Square integrable: \[ f: \mathbb{R} \mapsto \mathbb{C} \text { square integrable } \Longleftrightarrow \int_{-\infty}^{\infty}|f(x)|^{2} \mathrm{d} x<\infty \]

An alternative is

\[ \hat{p}_{2}(x)=\frac{1}{m} \sum_{i=1}^{m} p\left(x | \theta^{(i)}\right) \] where \(\left\{\theta^{(i)}: i=1, \ldots, m\right\}\) is a sample from the prior distribution rather than the posterior.

A major difficulty with \(\hat{p}_{2}(x)\) is that most of the \(\theta^{(i)}\) will have small likelihood values if the posterior is concentrated relative to the prior, so that the simulation process will be quite inefficient.

Thus the estimate will be dominated by a few large values of the likelihood, and so the variance of \(\hat{p}_{2}(x)\) may be large and its convergence to a Gaussian distribution slow. These difficulties are precisely the opposite of the difficulties with \(\hat p_1(x)\).

These considerations suggest that we use as importance sampling function a mixture of the prior and posterior densities, with \[ p^{*}(\theta)=\delta p(\theta)+(1-\delta) p(\theta | x) \] where \(\delta\) is small. This yields a new estimate \(\hat{p}_{3}(x)\), defined by the equation \[ \hat{p}_{3}(x)=\frac{\sum_{i=1}^{m} p\left(x | \theta^{(i)}\right) /\left\{\delta \hat{p}_{3}(x)+(1-\delta) p\left(x | \theta^{(i)}\right)\right\}}{\sum_{i=1}^{m}\left\{\hat{p}_{3}(x)+(1-\delta) p\left(x | \theta^{(i)}\right)\right\}^{-1}} \]
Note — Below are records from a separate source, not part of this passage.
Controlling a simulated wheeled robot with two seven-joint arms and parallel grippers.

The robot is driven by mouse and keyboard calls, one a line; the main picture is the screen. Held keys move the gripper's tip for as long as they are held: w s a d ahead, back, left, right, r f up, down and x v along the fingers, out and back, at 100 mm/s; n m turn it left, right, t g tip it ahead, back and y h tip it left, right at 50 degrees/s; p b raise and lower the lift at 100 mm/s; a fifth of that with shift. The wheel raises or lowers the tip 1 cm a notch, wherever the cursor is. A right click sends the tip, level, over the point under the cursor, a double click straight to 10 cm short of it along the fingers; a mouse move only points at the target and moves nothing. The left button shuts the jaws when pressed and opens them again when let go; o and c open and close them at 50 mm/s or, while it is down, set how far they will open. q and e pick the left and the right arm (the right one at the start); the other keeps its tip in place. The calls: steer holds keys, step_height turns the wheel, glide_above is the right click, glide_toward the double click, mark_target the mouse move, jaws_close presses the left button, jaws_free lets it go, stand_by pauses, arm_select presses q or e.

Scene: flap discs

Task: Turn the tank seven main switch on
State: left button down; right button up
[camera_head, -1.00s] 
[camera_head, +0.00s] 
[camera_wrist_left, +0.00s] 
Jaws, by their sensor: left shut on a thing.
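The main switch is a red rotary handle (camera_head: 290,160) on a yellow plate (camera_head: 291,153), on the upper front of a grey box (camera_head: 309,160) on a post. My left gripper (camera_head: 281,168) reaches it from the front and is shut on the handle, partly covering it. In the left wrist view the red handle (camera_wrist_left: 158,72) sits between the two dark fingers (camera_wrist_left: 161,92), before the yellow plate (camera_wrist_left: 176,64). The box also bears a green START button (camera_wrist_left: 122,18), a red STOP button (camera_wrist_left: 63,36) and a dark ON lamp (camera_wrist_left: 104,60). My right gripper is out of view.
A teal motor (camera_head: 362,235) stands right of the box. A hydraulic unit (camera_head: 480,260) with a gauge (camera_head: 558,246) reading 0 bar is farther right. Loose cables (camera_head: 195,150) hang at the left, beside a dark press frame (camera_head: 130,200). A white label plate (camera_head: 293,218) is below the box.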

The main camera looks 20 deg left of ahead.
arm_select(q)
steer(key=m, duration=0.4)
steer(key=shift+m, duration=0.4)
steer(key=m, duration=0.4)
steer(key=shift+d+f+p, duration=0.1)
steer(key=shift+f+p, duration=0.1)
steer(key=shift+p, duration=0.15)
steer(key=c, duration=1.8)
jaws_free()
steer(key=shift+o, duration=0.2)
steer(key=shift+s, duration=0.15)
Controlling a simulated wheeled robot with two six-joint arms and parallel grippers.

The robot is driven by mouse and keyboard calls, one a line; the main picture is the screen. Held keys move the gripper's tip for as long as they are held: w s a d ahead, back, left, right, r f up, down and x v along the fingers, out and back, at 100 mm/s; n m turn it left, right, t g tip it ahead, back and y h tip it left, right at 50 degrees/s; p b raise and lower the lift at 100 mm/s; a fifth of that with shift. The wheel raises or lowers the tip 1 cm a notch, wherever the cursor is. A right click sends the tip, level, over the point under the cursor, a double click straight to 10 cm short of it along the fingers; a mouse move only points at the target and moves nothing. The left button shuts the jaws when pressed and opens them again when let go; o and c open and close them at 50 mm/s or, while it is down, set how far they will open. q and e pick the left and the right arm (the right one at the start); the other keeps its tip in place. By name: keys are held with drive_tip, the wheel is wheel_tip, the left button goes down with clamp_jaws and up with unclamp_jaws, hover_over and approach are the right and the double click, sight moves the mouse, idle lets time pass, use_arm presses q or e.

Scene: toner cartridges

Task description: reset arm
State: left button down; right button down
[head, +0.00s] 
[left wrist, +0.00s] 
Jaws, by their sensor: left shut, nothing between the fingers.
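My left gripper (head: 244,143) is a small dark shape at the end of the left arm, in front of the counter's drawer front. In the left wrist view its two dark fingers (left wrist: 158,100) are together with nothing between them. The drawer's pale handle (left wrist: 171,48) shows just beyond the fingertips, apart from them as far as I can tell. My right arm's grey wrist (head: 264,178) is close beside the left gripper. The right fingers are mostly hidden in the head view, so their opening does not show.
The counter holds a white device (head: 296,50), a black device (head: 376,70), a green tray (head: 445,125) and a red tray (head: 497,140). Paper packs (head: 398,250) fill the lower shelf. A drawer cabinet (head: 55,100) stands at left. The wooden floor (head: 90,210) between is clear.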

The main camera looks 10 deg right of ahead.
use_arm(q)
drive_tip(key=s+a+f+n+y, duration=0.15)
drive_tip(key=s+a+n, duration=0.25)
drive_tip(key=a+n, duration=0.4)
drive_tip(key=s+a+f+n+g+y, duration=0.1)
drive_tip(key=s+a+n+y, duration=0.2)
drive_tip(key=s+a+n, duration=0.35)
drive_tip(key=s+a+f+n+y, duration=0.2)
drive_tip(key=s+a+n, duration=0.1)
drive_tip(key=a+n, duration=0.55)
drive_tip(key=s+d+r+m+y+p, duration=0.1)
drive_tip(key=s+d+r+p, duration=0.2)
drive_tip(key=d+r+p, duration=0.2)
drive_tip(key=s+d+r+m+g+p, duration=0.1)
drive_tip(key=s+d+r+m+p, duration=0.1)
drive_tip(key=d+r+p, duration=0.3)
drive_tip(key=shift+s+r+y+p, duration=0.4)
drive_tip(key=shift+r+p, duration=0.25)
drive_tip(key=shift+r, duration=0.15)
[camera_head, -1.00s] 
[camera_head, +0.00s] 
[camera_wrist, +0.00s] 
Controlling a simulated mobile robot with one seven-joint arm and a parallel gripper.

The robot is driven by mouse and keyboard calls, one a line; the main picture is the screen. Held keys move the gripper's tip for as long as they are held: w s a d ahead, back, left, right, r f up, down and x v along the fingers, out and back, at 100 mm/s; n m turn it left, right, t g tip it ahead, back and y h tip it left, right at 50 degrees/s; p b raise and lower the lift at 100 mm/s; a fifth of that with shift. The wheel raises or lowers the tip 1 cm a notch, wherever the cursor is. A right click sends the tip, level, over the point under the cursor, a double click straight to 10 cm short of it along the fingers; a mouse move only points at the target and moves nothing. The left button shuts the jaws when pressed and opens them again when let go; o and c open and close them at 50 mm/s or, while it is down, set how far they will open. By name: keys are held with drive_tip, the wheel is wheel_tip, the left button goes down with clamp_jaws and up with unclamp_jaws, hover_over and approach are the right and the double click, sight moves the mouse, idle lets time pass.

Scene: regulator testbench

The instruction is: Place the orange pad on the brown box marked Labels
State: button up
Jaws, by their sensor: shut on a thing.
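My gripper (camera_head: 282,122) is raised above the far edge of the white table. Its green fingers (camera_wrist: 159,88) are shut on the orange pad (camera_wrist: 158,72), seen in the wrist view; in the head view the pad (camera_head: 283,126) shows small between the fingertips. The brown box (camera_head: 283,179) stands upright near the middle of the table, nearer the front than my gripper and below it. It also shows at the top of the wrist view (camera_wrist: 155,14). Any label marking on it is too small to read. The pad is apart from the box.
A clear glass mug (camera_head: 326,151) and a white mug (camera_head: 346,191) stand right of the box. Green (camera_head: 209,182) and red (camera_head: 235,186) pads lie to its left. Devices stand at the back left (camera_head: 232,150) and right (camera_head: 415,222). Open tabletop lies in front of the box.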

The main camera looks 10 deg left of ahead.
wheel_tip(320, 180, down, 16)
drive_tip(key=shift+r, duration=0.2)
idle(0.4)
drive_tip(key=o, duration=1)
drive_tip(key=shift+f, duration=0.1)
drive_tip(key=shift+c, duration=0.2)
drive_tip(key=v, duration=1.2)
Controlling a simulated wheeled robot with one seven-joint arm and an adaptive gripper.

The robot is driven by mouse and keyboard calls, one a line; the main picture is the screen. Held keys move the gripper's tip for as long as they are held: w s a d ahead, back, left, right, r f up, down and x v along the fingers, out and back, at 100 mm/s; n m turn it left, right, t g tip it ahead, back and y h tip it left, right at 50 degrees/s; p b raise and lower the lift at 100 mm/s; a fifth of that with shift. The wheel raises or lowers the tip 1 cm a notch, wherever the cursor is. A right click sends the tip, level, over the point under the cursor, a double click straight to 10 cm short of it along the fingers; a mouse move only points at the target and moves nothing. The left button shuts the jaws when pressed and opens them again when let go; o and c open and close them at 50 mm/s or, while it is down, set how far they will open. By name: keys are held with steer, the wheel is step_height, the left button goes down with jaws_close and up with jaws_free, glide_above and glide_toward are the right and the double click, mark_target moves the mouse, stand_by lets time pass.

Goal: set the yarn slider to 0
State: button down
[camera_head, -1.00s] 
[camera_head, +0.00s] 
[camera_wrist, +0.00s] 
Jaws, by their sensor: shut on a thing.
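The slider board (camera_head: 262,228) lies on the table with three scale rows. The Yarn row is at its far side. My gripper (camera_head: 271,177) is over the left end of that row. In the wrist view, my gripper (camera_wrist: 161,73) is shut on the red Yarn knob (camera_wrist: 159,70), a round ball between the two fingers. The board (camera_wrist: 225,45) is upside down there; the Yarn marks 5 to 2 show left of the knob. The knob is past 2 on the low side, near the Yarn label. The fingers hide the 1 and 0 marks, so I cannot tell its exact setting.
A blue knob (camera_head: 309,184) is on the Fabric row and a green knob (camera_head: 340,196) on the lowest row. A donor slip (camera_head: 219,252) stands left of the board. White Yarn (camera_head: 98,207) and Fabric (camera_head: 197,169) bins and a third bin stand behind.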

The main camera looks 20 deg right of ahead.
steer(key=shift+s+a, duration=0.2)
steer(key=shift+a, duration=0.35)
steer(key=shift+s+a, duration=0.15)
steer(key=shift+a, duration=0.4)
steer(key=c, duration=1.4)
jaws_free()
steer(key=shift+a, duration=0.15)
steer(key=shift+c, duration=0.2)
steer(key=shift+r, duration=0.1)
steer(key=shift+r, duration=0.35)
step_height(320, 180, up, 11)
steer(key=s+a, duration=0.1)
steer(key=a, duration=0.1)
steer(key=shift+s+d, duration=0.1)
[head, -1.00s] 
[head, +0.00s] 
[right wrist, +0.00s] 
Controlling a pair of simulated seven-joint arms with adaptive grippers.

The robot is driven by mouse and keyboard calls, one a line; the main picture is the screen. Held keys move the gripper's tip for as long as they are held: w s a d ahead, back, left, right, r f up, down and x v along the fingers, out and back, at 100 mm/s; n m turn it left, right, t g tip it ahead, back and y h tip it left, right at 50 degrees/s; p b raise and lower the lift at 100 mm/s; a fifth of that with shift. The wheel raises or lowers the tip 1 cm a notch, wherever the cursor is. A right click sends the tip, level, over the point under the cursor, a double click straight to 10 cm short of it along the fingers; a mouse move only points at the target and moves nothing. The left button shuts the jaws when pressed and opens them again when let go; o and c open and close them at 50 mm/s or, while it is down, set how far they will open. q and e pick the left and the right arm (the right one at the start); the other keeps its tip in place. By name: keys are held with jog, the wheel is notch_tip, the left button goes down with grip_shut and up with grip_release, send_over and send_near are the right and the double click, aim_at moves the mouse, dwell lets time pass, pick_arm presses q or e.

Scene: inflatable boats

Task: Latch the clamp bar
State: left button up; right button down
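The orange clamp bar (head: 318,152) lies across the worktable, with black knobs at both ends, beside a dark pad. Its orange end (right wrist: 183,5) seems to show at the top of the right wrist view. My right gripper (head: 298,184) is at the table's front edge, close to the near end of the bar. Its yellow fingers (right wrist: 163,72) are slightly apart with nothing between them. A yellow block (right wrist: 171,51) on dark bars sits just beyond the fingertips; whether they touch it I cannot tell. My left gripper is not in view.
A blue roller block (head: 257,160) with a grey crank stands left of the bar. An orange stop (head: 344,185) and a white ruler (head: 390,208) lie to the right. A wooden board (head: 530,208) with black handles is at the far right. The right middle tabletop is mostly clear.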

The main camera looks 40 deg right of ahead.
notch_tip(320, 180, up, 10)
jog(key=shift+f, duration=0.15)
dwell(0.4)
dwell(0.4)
The estimator \(\hat p_3(x)\) is appealing because it retains the efficiency of \(\hat p_1(x)\), due to being based mostly on high likelihood values of \(\theta\), but avoids its unpleasant instability. It is readily verified that \(\hat p_3(x)\) does not satisfy a Gaussian central limit theorem, unlike \(\hat p_1(x)\). However, \(\hat p_3(x)\) has the irksome aspect that we must simulate from the prior as well as the posterior.

Simulation from the prior as well as the posterior may be avoided, without sacrificing the appealing aspects of \(\hat p_3(x)\), by instead simulating all \(m\) values from the posterior distribution and imagining that a further \(\delta_{m} /(1-\delta)\) values of \(\theta\) are drawn from the prior, all with likelihood \(p\left(x | \theta^{(i)}\right)\) equal to their expected value \(p(x)\). This yields an approximation to \(\hat p_3(x)\), namely \[ \hat{p}_{4}(x)=\frac{\delta m /(1-\delta)+\sum_{i=1}^{m} p\left(x | \theta^{(i)}\right) /\left\{\delta \hat{p}_{4}(x)+(1-\delta) p\left(x | \theta^{(i)}\right)\right\}}{\delta m /(1-\delta) \hat{p}_{4}(x)+\sum_{i=1}^{m}\left\{\delta \hat{p}_{4}(x)+(1-\delta) p\left(x | \theta^{(i)}\right)\right\}^{-1}} \] The estimator \(\hat p_4(x)\) may be evaluated by using a simple and obvious iterative scheme; in our limited experience to date, this converges fast, often in a single step. \(\hat p_4(x)\) performed well for \(\delta\) as small as 0.01 and did not display any of the instability of \(\hat p_1(x)\).

References

Newton, Michael A, and Adrian E Raftery. 1994. “Approximate Bayesian inference with the weighted likelihood bootstrap.” Journal of the Royal Statistical Society. Series B. Methodological 56 (1): 3–48.